In May, 2013 the Milwaukee Police Band Jazz Ensemble performed at Discovery World for the Police Executives Research Form (PERF) Conference.
In January of 2015, the band obtained a 501(C)3 status as a non profit organization. The Band is funded solely by the Milwaukee Police Band Association. Donations help to pay for the annual concert at the Pabst Theater and other items needed for the operations of the band. No city monies are utilized to fund the Band's operations.
On January 19, 2015 the Milwaukee Police Band performed for a "Salute to Police" at the Martin Luther King Jr. Recreation Center at 1531 W. Vliet Street in honor of Martin Luther King Jr. holiday.
On March 14, 2015, the band traveled to New Orleans, Louisiana and performed in concert at the St.

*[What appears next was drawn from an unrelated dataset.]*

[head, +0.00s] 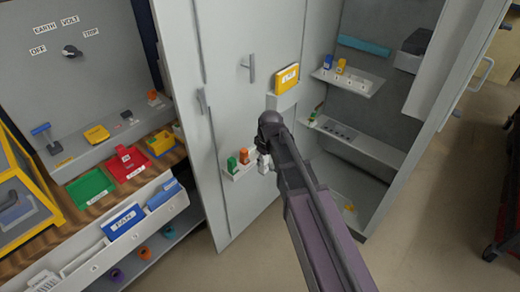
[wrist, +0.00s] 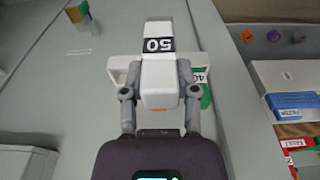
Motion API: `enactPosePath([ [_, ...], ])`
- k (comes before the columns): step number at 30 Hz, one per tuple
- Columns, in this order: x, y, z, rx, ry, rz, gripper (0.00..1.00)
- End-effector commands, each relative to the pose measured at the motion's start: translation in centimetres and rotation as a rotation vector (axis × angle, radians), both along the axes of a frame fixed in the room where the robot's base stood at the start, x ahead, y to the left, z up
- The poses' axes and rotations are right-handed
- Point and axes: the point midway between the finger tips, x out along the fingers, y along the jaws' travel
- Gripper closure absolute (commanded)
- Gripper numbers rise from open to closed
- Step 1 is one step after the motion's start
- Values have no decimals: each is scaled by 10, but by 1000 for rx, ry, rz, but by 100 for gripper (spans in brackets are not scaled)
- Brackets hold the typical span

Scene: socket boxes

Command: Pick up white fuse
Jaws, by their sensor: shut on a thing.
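The white fuse (wrist: 158,62), marked with a dark "50" label, stands between the two fingers of my gripper (wrist: 157,85) in the wrist view. The fingers are shut on its sides. In the head view my gripper (head: 268,135) is at the small shelf (head: 240,173) on the grey cabinet door, and a bit of the white fuse (head: 263,164) shows below it. A green fuse (head: 232,164) and an orange fuse (head: 244,156) stand on that shelf, left of my gripper. I cannot tell whether the white fuse still touches the shelf.
A yellow box (head: 287,77) sits in a door holder above my gripper. The open cabinet at right has shelves with blue and yellow fuses (head: 341,66) and a socket strip (head: 343,132).

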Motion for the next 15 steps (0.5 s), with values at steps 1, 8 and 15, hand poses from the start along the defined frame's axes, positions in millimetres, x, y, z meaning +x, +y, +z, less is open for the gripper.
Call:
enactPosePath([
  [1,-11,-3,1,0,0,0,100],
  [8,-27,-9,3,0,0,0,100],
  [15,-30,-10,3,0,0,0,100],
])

Michael's Special School, at the Artillery Park Band Shell and in the Irish Channel St. Patrick's Day Parade.
New Orleans Irish Channel Parade 2015
On August 15, 2015, Lieutenant Karen Dubis officially retired from the Milwaukee Police Department, however, she has been approved by Chief Edward Flynn to continue on as the Director of the Milwaukee Police Band in her retirement.

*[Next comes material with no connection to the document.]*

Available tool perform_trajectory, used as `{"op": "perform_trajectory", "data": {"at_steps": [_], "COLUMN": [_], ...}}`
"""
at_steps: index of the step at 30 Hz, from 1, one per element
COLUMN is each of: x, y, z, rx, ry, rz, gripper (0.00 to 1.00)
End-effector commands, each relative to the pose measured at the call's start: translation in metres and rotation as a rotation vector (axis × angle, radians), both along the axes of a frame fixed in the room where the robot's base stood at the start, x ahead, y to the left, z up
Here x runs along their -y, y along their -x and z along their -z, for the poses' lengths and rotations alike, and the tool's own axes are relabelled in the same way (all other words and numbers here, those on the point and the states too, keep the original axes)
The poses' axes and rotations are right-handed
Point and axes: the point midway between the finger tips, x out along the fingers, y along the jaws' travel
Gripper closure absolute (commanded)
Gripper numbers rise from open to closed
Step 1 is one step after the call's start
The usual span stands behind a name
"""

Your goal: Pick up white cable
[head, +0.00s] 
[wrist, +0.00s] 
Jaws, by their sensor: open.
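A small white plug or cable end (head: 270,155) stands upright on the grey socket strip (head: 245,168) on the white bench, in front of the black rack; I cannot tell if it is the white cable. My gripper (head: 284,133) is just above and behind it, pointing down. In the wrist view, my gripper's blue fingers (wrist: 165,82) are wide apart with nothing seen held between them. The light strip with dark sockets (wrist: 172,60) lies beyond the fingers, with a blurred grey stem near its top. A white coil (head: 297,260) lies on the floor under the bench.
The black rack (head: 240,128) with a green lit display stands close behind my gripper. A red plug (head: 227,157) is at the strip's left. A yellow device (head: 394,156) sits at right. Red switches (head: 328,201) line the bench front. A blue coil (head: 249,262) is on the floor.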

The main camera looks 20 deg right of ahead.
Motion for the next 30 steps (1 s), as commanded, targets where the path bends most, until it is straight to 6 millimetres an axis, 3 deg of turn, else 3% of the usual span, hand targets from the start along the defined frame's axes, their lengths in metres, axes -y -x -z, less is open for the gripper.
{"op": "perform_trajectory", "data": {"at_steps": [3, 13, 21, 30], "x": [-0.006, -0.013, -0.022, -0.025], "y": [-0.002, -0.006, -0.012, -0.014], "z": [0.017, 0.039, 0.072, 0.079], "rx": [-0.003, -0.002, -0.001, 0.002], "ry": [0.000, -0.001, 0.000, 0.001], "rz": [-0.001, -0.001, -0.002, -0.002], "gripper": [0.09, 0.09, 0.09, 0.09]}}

The members of the Milwaukee Police Band under Retired Lieutenant Karen Dubis, a 40 year veteran of the band and 37 year veteran of the department, continue in their role as “goodwill ambassadors” to the citizens of Milwaukee. They cherish the opportunity to do their part in improving the quality of life in this fine City of Milwaukee.

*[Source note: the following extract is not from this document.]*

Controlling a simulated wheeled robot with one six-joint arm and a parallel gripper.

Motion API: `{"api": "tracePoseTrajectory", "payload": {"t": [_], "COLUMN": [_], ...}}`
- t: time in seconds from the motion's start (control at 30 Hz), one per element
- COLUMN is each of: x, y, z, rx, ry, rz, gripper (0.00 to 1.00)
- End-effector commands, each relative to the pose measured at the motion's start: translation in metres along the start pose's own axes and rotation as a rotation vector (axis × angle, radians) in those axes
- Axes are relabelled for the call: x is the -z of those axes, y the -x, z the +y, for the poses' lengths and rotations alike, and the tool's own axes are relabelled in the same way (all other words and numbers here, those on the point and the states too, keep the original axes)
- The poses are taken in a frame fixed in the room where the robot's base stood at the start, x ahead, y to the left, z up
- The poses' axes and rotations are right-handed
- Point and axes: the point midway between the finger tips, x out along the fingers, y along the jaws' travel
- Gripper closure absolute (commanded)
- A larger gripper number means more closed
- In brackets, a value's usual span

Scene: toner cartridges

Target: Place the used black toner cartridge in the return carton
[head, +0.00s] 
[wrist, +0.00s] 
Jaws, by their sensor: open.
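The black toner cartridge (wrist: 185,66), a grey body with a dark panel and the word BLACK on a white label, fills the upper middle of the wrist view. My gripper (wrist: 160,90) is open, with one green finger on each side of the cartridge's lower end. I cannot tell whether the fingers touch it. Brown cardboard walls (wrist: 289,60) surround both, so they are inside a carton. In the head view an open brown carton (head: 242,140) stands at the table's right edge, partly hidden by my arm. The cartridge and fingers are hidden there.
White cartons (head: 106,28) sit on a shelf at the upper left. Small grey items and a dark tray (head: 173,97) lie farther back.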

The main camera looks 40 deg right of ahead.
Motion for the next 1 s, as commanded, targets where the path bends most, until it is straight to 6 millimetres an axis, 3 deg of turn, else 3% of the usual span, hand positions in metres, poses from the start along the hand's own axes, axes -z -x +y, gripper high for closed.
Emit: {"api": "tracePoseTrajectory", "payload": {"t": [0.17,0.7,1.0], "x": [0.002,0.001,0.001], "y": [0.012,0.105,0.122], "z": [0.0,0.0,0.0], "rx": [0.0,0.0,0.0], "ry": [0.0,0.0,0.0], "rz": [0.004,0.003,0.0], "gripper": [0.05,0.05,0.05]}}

The Band performs regularly at the Law Enforcement Officer’s Memorial, recruit graduation ceremonies, the Law Enforcement Mass of Blessing at the Basilica of St. Josephat, the Special Olympics Opening Ceremonies and other Civic functions.
The Band is funded solely by the Milwaukee Police Band Association and has earned the status as a 501(C)3 non profit organization.
Donations help to pay for the annual concert at the Pabst Theater that is a free concert open to the public and other items needed for the operations of the band. No city monies are utilized to fund the Band's operations. The civilian and police members who perform with the band volunteer their time and talent.